Sunday, March 7, 2010

Favorite Capital quote of the year

The Capital's front page, lead story on March 3, 2010, Cuts planned for Annapolis High School," included my favorite Capital quote of the year.  The article began as follows:
County school officials say they feel good about the progress made at Annapolis High.

So good, in fact, that they're going to pull funding from some of the changes that helped revive the troubled school, like paying teachers extra to work year-round.

"I think this is more fine-tuning," said George Arlotto, an assistant superintendent. "If we didn't really feel the school was making progress, we would most likely remain where we were or move in a different direction."
Note the quote: "If we didn't really feel the school was making progress, we would most likely remain where we were or move in a different direction."  I had to read it over several times before I believed what I was reading.

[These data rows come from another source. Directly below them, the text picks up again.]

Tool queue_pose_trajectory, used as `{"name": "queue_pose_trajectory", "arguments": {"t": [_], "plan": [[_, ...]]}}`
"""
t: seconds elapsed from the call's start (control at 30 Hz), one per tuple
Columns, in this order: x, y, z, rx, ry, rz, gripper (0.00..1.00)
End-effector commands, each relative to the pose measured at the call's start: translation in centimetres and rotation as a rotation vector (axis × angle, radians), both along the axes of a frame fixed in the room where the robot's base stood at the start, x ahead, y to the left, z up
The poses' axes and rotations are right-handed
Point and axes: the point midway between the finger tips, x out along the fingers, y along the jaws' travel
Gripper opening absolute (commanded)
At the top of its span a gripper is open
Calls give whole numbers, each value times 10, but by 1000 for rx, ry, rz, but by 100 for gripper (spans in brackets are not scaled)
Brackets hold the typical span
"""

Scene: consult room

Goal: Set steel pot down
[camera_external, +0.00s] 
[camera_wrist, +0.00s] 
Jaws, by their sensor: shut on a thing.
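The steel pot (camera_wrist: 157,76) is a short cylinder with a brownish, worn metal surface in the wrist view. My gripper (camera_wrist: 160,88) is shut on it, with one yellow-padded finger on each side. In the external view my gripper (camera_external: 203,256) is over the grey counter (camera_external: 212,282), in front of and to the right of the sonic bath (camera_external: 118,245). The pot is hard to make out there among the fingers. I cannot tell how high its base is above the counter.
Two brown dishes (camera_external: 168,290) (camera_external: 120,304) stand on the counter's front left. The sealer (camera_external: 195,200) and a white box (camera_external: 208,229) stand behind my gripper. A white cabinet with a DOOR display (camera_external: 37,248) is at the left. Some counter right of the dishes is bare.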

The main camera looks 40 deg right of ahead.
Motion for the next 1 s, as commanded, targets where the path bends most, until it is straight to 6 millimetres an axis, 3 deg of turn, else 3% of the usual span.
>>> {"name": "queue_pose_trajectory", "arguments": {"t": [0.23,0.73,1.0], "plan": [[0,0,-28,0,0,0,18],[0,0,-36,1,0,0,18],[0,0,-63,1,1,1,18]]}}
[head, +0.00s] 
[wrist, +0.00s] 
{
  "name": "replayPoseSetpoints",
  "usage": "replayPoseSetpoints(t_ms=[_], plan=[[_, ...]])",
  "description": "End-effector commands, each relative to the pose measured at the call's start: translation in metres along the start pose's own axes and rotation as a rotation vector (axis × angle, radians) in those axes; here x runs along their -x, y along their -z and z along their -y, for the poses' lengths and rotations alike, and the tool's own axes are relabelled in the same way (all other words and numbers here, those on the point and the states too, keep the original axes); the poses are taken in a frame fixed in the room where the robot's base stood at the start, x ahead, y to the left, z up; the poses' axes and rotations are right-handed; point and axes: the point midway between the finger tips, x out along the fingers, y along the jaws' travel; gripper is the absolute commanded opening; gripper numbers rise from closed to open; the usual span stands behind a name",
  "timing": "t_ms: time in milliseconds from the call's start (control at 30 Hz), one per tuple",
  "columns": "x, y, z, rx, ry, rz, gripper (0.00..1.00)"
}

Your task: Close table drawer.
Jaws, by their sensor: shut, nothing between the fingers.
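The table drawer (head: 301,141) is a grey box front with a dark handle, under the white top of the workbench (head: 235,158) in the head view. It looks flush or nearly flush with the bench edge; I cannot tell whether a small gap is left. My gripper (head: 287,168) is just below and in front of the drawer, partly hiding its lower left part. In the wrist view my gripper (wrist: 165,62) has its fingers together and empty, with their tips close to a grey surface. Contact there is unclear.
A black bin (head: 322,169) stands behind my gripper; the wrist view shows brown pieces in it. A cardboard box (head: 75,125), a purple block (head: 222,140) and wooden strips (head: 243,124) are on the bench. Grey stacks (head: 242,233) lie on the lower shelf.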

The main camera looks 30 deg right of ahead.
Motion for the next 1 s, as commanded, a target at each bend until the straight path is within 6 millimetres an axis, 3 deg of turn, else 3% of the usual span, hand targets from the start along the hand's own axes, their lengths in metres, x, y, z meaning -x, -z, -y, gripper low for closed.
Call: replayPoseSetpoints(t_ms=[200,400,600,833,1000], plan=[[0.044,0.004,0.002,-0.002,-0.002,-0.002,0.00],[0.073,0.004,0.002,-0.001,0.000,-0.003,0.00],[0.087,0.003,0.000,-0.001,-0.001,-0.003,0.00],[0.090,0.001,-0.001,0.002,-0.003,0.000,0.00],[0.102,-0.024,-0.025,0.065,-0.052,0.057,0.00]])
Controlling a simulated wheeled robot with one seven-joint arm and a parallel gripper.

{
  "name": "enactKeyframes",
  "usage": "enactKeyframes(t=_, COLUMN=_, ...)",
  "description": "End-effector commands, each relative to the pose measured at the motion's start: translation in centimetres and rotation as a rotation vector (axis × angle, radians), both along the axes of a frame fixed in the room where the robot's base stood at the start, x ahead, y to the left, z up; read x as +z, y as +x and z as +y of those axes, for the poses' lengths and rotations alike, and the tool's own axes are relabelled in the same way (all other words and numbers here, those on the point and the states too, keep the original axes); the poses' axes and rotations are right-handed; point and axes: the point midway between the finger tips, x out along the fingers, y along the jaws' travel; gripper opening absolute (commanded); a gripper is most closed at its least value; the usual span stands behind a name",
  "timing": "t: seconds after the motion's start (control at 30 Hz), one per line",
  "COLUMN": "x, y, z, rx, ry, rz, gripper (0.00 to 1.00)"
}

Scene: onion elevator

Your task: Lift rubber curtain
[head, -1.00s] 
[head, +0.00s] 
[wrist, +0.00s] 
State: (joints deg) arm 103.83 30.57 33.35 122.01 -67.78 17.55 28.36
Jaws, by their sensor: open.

Since it's not possible for a thing to simultaneously be both one thing and its opposite, the sentence is logically meaningless as a statement of fact.

Why would the Capital print such meaningless political mumbo jumbo as an explanation for a public policy?

Despite the logical inconsistency, the quote does contain useful information.  What it conveys is that the school representative wanted to say nothing controversial, thus hiding the true reason.  The technique used was to make a statement and negate it in the same sentence.  Politicians making such self-serving inconsistent statements to create political cover is hardly unusual.  But it's unusual to have the inconsistency both violate the rules of logic and be expressed in the same sentence.  It also raises eyebrows to have a newspaper that purports to be more than a PR outlet report such a statement as though it contained useful information to explain a public policy.  The problem could have been mitigated if the article contained at least one other source with a coherent explanation of the school system's decision.   But none was provided.